The arguments against punishing China retain their validity, but are now offset by a much deeper reality: a political body’s market interventions on the scale of the Chinese government distorts prices and market processes in ways that are difficult to understand, and even harder to predict. Whether or not Treasury labels China a currency manipulator, it is clear that the US can no longer afford the old policy of gradual liberalization. Too much has been learned about the destructive consequences of global imbalances to continue on the same path.

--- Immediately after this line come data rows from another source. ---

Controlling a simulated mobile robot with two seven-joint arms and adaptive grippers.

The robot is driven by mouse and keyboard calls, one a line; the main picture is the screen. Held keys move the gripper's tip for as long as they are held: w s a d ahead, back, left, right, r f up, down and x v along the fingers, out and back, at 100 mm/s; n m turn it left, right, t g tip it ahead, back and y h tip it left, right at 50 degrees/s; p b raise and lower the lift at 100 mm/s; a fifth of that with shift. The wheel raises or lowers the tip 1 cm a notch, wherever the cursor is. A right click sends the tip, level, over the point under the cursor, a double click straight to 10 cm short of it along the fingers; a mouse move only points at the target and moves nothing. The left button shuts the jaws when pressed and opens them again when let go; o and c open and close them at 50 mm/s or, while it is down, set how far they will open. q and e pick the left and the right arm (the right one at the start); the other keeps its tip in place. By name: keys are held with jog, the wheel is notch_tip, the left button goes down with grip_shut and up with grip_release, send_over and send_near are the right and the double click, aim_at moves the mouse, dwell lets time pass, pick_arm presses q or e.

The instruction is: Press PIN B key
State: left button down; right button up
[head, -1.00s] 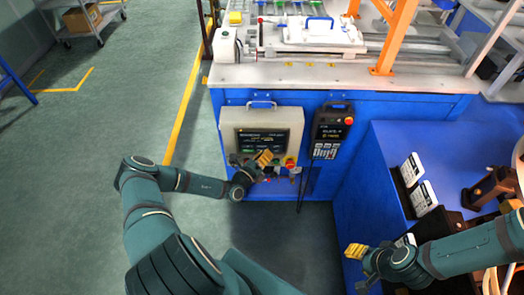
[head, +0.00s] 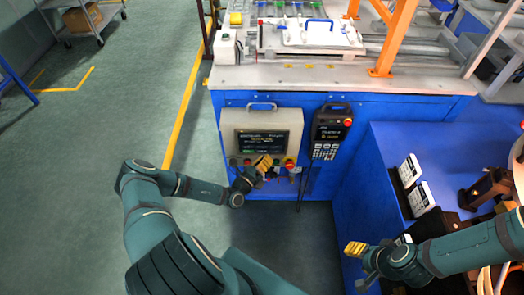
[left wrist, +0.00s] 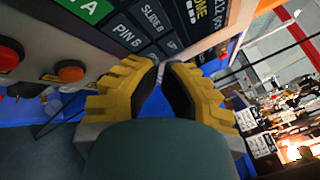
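The PIN B key (left wrist: 126,36) is a dark key on the touch screen, next to a SLIDE B key (left wrist: 152,17), in the left wrist view. A green key ending in "A" (left wrist: 88,10) is on its left. In the head view, the screen (head: 262,142) is on a beige control box on the blue bench front. My left gripper (head: 263,163) is in front of the box's lower part. Its yellow fingertips (left wrist: 161,68) nearly meet, with nothing between them, and point toward the screen's edge. Contact cannot be told. My right gripper (head: 355,248) is low at the right, apart from the box.
A red button (left wrist: 10,55) and an orange button (left wrist: 70,71) sit beside the screen in the left wrist view. A handheld pendant (head: 328,130) hangs right of the box. A blue table (head: 385,145) stands at the right.

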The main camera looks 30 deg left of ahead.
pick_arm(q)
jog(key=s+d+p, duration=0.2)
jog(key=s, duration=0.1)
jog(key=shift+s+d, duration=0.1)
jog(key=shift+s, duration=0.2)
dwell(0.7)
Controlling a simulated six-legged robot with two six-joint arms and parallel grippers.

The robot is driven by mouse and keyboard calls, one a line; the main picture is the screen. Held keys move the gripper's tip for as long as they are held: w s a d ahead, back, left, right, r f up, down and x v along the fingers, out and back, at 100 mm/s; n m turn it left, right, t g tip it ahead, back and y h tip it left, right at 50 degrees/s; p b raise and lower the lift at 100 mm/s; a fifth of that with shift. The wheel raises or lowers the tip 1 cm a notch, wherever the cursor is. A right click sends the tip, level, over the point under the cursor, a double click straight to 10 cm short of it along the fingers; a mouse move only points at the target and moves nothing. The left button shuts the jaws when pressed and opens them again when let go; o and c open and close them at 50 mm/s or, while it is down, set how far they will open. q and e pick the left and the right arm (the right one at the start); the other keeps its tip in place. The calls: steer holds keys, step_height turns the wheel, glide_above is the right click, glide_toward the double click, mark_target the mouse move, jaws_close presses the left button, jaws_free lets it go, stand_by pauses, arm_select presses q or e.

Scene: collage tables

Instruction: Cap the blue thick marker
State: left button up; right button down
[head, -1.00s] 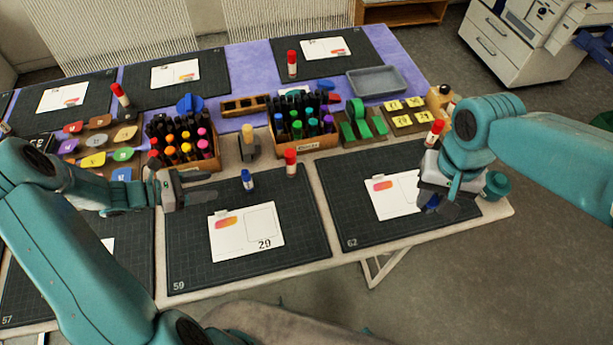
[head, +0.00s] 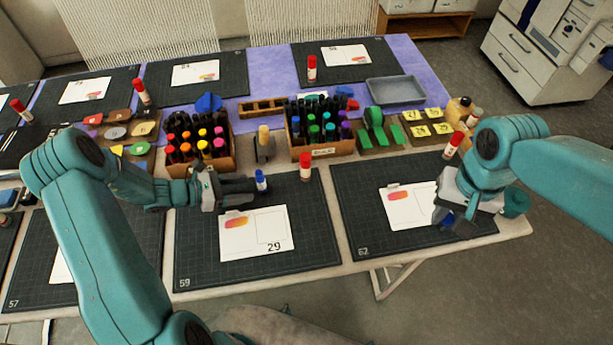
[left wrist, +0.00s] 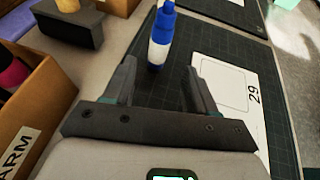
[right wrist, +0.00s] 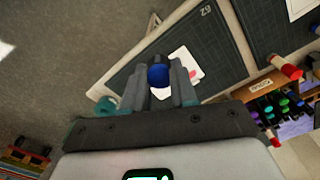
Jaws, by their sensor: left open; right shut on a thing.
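The blue thick marker (head: 261,181), white-bodied with a blue top, stands upright at the upper edge of the mat numbered 59. It also shows in the left wrist view (left wrist: 161,38), just beyond the fingertips and roughly in line with the gap between them. My left gripper (head: 246,190) is open and empty, close beside the marker on its left. My right gripper (head: 450,222) is over the right mat, shut on a round dark blue piece, which looks like the cap (right wrist: 159,75) in the right wrist view. Its far side is hidden.
A red-topped glue stick (head: 305,167) stands right of the marker. Behind are two marker boxes (head: 322,153) and a small stand (head: 264,148) with a yellow-topped piece. A white card (head: 255,235) lies on the front mat (head: 310,255). The mat's right part is clear.

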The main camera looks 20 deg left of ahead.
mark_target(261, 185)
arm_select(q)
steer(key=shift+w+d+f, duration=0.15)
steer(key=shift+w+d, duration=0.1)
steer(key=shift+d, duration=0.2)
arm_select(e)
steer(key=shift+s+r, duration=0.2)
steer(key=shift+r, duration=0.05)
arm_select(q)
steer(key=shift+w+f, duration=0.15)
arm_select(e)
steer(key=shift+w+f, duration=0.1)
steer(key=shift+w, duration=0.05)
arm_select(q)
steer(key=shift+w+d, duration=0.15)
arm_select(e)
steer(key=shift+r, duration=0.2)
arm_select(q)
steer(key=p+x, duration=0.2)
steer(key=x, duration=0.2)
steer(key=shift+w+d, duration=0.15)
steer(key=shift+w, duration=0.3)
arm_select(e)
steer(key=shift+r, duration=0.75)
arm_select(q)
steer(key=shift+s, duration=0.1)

It is vitally important that Chinese policymakers come to recognize that the long-term costs of these imbalances far outweigh the short-term benefits. The Chinese leadership’s central concern has been that premature currency appreciation would dampen growth. According to one estimate, from Harvard Kennedy School economist Dani Rodrik, a 25% devaluation would reduce growth by 2.15% points. Given that China has committed vast resources to meeting its unofficial target of 8% growth per annum, a target that is seen as essential to maintaining social stability and political control, this isn’t likely, at least not in the short term. There have been some encouraging signs, however. Recently, Zhou Xiaochuan, China's central bank governor, suggested that the unofficial peg was a transitional measure designed to help China weather recent economic turbulence. Yet Mr. Zhou also warned against "premature withdrawal of stimulus policies," including, one presumes, the weak RMB. And for the moment, US policymakers have very little leverage over their Chinese counterparts.